After consulting with Jay Brodeur, it became clear that ESRI’s ArcGIS Online is probably the simplest way to get my data out of ArcMap. With his help I was able to get my georeferenced historic maps onto a server and into ArcGIS Online. Now the map can be viewed in a browser via a shared link or embedded into blog posts, like this one.

The user can switch between maps, zoom in/out, and adjust opacity to compare historic maps to modern satellite imagery.

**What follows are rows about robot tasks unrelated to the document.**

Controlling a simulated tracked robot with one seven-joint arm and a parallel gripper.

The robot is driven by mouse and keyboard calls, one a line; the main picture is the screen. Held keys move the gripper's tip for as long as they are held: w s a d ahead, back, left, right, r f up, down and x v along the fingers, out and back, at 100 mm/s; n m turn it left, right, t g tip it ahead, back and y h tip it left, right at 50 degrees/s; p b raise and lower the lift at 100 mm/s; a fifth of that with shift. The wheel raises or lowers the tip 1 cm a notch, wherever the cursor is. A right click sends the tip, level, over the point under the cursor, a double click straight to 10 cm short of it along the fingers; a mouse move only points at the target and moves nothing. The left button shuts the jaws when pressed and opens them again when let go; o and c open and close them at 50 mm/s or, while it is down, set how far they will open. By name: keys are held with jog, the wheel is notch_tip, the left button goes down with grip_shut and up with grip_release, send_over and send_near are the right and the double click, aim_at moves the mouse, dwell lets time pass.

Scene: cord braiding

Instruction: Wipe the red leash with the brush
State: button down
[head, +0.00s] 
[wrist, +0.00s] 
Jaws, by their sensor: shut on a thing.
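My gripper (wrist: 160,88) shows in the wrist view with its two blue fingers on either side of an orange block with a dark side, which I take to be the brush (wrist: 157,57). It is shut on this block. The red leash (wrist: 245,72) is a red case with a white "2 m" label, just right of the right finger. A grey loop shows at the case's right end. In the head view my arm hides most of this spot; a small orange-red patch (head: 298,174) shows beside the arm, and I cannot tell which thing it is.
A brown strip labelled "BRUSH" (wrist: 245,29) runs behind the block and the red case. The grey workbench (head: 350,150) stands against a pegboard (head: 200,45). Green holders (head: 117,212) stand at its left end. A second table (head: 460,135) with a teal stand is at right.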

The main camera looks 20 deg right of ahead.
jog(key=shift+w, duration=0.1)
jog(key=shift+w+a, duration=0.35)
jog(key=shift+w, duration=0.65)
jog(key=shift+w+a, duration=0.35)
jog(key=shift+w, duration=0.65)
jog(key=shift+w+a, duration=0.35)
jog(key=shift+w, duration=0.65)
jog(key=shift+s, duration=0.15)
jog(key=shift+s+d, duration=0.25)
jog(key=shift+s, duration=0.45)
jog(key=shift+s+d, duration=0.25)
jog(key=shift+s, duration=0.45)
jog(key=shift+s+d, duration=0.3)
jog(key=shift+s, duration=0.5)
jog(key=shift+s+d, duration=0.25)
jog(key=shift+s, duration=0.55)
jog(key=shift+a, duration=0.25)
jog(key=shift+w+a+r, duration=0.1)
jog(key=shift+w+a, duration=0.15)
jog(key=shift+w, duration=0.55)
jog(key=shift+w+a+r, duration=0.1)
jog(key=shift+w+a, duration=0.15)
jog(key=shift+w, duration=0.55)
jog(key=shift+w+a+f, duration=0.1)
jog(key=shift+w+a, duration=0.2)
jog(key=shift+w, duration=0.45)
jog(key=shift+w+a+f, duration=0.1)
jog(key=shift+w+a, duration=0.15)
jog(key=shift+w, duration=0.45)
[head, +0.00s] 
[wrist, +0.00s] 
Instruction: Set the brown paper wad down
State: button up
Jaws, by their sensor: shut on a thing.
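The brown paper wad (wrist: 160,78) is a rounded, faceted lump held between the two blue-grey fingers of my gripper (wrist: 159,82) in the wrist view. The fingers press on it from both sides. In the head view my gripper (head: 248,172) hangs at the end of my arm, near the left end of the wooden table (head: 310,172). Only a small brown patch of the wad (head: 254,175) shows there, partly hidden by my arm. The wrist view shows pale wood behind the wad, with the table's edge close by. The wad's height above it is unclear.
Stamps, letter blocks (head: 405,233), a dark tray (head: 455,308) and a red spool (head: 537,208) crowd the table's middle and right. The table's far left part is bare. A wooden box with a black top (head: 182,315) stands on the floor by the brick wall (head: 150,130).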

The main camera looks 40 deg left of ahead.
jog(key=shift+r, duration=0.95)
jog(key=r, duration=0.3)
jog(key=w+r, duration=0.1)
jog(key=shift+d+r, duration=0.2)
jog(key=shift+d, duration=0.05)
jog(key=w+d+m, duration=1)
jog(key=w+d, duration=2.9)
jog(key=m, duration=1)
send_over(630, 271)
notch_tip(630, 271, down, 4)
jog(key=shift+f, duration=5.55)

What I like about ArcGIS Online: Its uncurated. I’m not telling the viewer what to look for or emphasizing any particular narrative. With some exploration and engagement, a user can zoom in and see environmental change in Porcupine. They can draw their own conclusions about its significance, rather than me prescribing any particular interpretation. This way of exploring the past might be particularly compelling for community members who might want to zoom in on local landmarks and see what’s changed.

What I don’t like: The feedback I’ve received has been decidedly luke-warm. Unless you’re familiar with Porcupine it might be hard to know what to look for. Old maps of some obscure place in Northern Ontario…so what?  Perhaps a different format – such as a storymap – might be a better way of conveying information. Despite my hesitations about prescribing a particular experience to viewers, a curated experience might be needed for those unfamiliar with my subject or with Porcupine.

People have also complained that the opacity bar is annoyingly hard to find – this is a problem of design in ArcGIS online which probably can’t be changed.

This feels like a huge success despite the luke-warm reception by testers. In a very practical sense I’ve learned a lot about how to translate/communicate my research to non-specialist audiences. I’m not currently doing it very well…but I think I know what to do to get better.